Problem description: Each line of the listing must be transcribed exactly, except for the images, which should be excluded.

Stored data:
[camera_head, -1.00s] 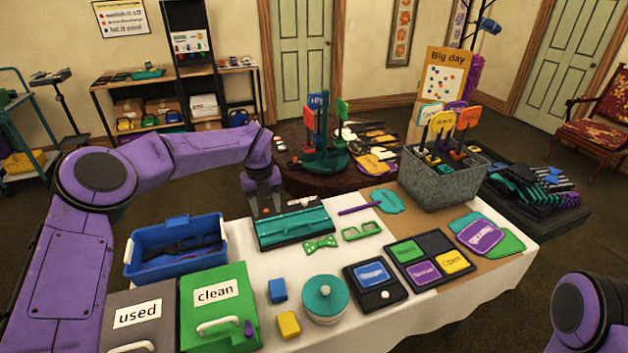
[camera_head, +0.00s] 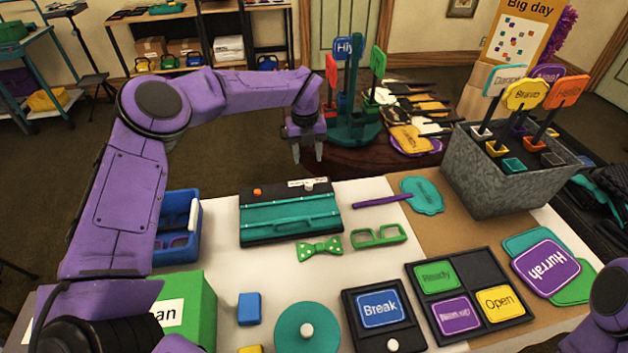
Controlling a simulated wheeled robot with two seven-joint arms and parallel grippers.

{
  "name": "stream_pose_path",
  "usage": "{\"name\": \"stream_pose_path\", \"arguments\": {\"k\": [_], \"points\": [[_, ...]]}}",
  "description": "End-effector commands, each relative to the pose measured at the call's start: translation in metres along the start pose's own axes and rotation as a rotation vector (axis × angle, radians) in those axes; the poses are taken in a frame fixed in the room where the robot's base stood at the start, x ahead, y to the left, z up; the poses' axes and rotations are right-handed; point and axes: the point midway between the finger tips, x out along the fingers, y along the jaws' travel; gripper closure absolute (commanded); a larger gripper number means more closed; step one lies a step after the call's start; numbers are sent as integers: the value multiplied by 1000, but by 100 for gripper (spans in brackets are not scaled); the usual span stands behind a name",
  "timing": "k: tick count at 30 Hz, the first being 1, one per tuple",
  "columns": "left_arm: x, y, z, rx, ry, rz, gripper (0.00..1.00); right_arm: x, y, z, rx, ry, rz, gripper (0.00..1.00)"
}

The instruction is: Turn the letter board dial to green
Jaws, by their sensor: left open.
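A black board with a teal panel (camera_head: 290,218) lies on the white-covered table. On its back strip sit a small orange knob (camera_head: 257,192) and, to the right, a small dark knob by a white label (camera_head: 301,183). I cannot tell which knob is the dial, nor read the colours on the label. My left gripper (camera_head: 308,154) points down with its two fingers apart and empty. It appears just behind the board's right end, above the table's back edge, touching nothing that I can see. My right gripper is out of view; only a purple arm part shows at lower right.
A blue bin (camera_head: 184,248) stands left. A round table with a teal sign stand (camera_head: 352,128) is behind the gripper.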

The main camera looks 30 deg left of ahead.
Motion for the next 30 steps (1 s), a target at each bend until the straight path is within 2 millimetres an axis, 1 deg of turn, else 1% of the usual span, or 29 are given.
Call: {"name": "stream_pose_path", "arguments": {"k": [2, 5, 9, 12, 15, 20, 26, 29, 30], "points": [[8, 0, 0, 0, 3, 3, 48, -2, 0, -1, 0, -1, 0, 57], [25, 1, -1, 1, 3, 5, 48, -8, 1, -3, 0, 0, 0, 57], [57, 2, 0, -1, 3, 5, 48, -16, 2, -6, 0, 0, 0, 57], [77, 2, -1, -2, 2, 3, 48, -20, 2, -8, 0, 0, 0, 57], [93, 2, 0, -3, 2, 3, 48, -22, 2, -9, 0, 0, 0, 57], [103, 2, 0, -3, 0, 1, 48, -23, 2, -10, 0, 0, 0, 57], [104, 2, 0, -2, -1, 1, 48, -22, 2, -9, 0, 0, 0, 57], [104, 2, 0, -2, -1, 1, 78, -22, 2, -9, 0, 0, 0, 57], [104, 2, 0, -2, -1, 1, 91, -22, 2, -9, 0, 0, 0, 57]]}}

Output:
[camera_head, -1.00s] 
[camera_head, +0.00s] 
Controlling a simulated wheeled robot with two seven-joint arms and parallel grippers.

{
  "name": "stream_pose_path",
  "usage": "{\"name\": \"stream_pose_path\", \"arguments\": {\"k\": [_], \"points\": [[_, ...]]}}",
  "description": "End-effector commands, each relative to the pose measured at the call's start: translation in metres along the start pose's own axes and rotation as a rotation vector (axis × angle, radians) in those axes; the poses are taken in a frame fixed in the room where the robot's base stood at the start, x ahead, y to the left, z up; the poses' axes and rotations are right-handed; point and axes: the point midway between the finger tips, x out along the fingers, y along the jaws' travel; gripper closure absolute (commanded); a larger gripper number means more closed; step one lies a step after the call's start; numbers are sent as integers: the value multiplied by 1000, but by 100 for gripper (spans in brackets are not scaled); the usual span stands behind a name",
  "timing": "k: tick count at 30 Hz, the first being 1, one per tuple",
  "columns": "left_arm: x, y, z, rx, ry, rz, gripper (0.00..1.00); right_arm: x, y, z, rx, ry, rz, gripper (0.00..1.00)"
}

The instruction is: Turn the letter board dial to green
Jaws, by their sensor: left open.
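A black board with a teal panel (camera_head: 290,218) lies on the white-covered table. On its back strip sit a small orange knob (camera_head: 257,192) and, to the right, a small dark knob by a white label (camera_head: 301,183). I cannot tell which knob is the dial, nor read the colours on the label. My left gripper (camera_head: 308,154) points down with its two fingers apart and empty. It appears just behind the board's right end, above the table's back edge, touching nothing that I can see. My right gripper is out of view; only a purple arm part shows at lower right.
A blue bin (camera_head: 184,248) stands left. A round table with a teal sign stand (camera_head: 352,128) is behind the gripper.

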The main camera looks 30 deg left of ahead.
Motion for the next 30 steps (1 s), a target at each bend until the straight path is within 2 millimetres an axis, 1 deg of turn, else 1% of the usual span, or 29 are given.
Call: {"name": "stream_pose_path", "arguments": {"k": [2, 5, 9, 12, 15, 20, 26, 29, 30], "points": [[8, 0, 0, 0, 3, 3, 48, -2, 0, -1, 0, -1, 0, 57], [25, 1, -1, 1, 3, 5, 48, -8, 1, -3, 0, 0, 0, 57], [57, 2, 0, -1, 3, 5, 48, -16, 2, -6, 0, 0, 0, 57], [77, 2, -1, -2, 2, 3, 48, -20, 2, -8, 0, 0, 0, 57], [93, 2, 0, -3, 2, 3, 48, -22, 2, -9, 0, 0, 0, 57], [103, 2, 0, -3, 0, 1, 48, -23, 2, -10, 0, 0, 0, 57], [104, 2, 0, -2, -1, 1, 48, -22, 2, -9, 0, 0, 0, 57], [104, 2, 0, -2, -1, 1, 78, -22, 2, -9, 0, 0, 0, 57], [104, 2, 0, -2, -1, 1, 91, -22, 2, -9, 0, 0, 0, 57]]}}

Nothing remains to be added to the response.